Please print all of the material below, word for word.

═══ Source data

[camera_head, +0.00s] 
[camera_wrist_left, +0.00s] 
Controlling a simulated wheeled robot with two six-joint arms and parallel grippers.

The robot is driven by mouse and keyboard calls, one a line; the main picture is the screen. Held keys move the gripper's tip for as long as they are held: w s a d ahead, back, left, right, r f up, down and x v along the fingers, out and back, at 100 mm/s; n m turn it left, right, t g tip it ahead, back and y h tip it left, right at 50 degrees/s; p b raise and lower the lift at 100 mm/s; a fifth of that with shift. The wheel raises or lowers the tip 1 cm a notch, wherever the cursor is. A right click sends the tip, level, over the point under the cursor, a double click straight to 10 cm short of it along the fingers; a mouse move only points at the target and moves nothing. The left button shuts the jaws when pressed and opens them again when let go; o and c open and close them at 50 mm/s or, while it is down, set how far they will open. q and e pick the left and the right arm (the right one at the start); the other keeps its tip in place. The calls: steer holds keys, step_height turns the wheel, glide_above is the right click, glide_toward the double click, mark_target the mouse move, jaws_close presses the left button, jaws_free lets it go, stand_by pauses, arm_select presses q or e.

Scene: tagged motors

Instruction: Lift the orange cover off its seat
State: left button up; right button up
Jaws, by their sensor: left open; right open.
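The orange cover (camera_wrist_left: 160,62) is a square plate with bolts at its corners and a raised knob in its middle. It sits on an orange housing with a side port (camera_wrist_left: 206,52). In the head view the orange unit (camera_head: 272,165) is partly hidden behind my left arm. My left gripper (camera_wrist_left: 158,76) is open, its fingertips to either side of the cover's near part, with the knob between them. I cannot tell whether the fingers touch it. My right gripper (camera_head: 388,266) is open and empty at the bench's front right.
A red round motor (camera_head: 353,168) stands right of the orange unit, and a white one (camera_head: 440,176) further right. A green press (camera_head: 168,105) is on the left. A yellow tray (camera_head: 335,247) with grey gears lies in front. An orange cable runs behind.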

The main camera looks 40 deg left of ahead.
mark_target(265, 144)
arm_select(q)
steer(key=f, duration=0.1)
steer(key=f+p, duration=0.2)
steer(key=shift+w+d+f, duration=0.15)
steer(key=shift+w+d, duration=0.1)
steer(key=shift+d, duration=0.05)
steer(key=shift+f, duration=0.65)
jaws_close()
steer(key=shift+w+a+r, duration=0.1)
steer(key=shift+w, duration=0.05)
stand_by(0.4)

══════

* [Written solution]:
[camera_head, +0.00s] 
[camera_wrist_left, +0.00s] 
Controlling a simulated wheeled robot with two six-joint arms and parallel grippers.

The robot is driven by mouse and keyboard calls, one a line; the main picture is the screen. Held keys move the gripper's tip for as long as they are held: w s a d ahead, back, left, right, r f up, down and x v along the fingers, out and back, at 100 mm/s; n m turn it left, right, t g tip it ahead, back and y h tip it left, right at 50 degrees/s; p b raise and lower the lift at 100 mm/s; a fifth of that with shift. The wheel raises or lowers the tip 1 cm a notch, wherever the cursor is. A right click sends the tip, level, over the point under the cursor, a double click straight to 10 cm short of it along the fingers; a mouse move only points at the target and moves nothing. The left button shuts the jaws when pressed and opens them again when let go; o and c open and close them at 50 mm/s or, while it is down, set how far they will open. q and e pick the left and the right arm (the right one at the start); the other keeps its tip in place. The calls: steer holds keys, step_height turns the wheel, glide_above is the right click, glide_toward the double click, mark_target the mouse move, jaws_close presses the left button, jaws_free lets it go, stand_by pauses, arm_select presses q or e.

Scene: tagged motors

Instruction: Lift the orange cover off its seat
State: left button up; right button up
Jaws, by their sensor: left open; right open.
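The orange cover (camera_wrist_left: 160,62) is a square plate with bolts at its corners and a raised knob in its middle. It sits on an orange housing with a side port (camera_wrist_left: 206,52). In the head view the orange unit (camera_head: 272,165) is partly hidden behind my left arm. My left gripper (camera_wrist_left: 158,76) is open, its fingertips to either side of the cover's near part, with the knob between them. I cannot tell whether the fingers touch it. My right gripper (camera_head: 388,266) is open and empty at the bench's front right.
A red round motor (camera_head: 353,168) stands right of the orange unit, and a white one (camera_head: 440,176) further right. A green press (camera_head: 168,105) is on the left. A yellow tray (camera_head: 335,247) with grey gears lies in front. An orange cable runs behind.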

The main camera looks 40 deg left of ahead.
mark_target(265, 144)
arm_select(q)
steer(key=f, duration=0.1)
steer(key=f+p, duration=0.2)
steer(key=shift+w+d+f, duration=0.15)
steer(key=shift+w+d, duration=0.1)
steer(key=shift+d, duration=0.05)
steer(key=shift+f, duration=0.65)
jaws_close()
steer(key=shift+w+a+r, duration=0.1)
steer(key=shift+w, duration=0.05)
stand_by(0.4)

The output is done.